## Task brief
Look below for the line containing "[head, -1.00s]" and the line containing "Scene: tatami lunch"; repeat exactly those two lines and all lines between them, and nothing else.

[Start Extracted entries]

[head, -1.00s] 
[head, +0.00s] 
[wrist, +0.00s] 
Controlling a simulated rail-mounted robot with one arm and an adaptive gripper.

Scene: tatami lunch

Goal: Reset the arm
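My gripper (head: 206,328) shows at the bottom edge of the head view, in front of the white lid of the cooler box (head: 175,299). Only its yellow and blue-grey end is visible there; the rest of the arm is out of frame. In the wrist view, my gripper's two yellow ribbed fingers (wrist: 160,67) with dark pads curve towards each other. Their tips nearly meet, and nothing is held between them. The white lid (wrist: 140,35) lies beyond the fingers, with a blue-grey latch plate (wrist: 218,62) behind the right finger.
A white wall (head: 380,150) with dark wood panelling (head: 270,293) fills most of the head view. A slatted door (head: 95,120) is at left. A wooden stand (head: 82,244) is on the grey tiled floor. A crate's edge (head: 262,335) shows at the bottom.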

[End Extracted entries]
[Start Extracted entries]

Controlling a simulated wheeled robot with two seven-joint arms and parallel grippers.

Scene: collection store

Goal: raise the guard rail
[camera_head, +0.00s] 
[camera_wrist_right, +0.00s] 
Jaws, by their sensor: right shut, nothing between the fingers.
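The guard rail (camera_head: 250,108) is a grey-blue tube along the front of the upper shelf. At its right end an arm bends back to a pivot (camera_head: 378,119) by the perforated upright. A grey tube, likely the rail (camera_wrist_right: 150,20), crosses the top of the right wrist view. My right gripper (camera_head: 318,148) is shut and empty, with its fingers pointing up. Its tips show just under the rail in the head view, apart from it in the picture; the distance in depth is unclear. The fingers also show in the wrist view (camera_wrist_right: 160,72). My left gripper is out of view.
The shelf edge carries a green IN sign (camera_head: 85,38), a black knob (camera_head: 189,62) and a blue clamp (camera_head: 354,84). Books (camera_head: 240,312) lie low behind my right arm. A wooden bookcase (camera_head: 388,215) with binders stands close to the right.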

[End Extracted entries]
[Start Extracted entries]

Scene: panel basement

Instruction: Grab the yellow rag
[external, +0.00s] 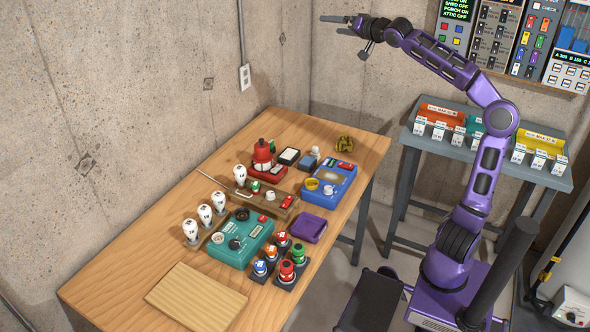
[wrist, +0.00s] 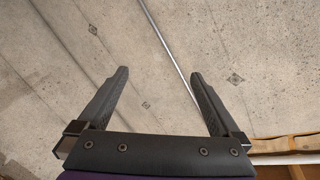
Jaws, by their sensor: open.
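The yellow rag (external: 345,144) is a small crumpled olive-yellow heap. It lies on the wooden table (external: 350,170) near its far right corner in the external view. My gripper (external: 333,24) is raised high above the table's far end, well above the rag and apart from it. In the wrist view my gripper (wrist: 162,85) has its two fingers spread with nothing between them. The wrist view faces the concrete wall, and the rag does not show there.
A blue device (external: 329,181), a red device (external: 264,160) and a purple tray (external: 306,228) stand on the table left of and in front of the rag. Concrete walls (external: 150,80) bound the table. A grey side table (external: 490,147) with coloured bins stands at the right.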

[End Extracted entries]

## Result for this task
[head, -1.00s] 
[head, +0.00s] 
[wrist, +0.00s] 
Controlling a simulated rail-mounted robot with one arm and an adaptive gripper.

Scene: tatami lunch

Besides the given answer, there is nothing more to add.